- _SOURCE DATA_
┌──

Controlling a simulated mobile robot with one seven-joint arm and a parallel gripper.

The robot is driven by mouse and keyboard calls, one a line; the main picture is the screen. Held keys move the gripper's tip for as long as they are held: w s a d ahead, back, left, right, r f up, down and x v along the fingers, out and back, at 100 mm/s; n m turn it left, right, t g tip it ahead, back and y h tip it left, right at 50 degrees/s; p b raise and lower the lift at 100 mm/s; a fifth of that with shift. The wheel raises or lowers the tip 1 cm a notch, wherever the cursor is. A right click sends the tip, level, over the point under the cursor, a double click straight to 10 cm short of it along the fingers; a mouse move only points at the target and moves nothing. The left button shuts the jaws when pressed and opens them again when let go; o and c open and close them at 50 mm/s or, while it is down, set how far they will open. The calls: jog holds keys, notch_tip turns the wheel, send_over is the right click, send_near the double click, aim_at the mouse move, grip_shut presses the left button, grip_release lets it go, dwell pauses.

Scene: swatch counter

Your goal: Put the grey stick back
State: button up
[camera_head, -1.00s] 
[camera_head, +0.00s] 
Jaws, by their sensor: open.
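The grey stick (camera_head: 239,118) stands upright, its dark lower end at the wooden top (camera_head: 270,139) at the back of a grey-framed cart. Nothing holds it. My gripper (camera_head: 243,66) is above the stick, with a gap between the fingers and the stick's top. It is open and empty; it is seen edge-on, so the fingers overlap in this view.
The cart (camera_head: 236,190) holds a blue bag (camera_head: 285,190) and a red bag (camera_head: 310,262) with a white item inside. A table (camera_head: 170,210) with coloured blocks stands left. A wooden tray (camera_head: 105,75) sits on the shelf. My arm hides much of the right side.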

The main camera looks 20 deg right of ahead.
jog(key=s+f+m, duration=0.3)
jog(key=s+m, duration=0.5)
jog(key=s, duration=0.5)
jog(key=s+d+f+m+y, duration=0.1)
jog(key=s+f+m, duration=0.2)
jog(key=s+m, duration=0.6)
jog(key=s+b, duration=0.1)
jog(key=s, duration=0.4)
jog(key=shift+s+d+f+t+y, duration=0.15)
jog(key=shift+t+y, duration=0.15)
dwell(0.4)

└──

- _WRITTEN PROBLEM_
In the listing above, find the line containing "Jaws, by their sensor: open." and please quote exactly that line through the last one, and no other lines.

- _RESULT_
Jaws, by their sensor: open.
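The grey stick (camera_head: 239,118) stands upright, its dark lower end at the wooden top (camera_head: 270,139) at the back of a grey-framed cart. Nothing holds it. My gripper (camera_head: 243,66) is above the stick, with a gap between the fingers and the stick's top. It is open and empty; it is seen edge-on, so the fingers overlap in this view.
The cart (camera_head: 236,190) holds a blue bag (camera_head: 285,190) and a red bag (camera_head: 310,262) with a white item inside. A table (camera_head: 170,210) with coloured blocks stands left. A wooden tray (camera_head: 105,75) sits on the shelf. My arm hides much of the right side.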

The main camera looks 20 deg right of ahead.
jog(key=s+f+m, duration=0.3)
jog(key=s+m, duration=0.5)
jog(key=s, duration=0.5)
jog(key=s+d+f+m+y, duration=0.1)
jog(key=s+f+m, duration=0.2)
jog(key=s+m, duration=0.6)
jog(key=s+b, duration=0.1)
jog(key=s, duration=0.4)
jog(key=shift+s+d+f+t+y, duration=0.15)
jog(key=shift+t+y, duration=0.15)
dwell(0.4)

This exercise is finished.